# Extracted material
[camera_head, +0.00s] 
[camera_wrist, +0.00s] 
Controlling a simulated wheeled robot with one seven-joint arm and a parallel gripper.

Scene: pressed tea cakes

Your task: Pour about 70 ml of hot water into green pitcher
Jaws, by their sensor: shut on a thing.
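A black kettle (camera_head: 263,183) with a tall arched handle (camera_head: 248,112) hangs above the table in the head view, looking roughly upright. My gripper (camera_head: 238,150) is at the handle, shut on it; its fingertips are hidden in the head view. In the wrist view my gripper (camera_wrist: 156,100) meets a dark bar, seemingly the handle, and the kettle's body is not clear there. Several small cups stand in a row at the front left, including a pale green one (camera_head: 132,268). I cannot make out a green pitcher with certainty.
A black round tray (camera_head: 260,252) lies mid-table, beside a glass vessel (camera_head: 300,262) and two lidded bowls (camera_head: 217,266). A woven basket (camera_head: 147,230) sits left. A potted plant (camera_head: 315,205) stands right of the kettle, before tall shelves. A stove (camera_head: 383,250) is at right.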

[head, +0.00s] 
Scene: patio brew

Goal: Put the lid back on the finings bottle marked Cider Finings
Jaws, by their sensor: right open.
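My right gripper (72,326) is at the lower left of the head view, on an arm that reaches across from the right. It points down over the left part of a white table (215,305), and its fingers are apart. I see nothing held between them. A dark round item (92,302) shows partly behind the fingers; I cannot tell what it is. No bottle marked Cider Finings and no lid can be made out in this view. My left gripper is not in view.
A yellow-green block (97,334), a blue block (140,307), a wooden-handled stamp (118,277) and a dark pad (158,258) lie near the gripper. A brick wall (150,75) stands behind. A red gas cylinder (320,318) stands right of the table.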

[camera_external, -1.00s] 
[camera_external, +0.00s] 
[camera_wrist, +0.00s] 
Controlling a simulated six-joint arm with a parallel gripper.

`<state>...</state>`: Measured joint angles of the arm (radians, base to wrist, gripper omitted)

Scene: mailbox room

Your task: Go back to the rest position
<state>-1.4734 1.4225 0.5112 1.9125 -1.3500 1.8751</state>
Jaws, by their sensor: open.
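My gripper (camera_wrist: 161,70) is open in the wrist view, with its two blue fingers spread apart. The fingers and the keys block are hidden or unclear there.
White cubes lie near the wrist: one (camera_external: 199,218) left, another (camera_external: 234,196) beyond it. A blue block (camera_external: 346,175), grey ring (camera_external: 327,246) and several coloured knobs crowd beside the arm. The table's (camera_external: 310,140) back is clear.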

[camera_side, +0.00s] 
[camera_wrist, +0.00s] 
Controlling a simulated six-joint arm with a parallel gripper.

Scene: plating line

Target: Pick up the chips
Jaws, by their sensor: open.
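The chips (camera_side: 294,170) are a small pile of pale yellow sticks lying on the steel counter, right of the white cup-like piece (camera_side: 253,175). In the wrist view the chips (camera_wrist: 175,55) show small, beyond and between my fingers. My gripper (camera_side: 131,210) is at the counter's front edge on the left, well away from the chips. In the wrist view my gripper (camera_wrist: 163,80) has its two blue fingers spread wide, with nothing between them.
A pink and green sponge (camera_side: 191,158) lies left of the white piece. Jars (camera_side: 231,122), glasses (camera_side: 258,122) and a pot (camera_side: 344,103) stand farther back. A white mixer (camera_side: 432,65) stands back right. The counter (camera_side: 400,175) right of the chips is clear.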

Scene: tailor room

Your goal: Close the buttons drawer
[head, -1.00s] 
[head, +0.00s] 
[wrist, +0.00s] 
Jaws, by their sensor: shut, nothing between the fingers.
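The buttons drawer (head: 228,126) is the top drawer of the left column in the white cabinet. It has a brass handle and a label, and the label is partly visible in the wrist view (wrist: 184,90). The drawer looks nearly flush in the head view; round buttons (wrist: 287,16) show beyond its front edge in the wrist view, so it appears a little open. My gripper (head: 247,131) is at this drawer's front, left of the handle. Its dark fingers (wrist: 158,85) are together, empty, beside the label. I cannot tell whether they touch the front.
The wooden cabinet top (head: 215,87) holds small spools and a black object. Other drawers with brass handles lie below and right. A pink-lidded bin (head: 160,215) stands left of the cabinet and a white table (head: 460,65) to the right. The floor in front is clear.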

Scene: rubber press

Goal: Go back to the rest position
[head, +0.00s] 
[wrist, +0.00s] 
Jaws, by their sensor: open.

# What is required
Copy each line of the entries that includes the word "Your".

# Exercise response
Your task: Pour about 70 ml of hot water into green pitcher
Your task: Go back to the rest position
Your goal: Close the buttons drawer

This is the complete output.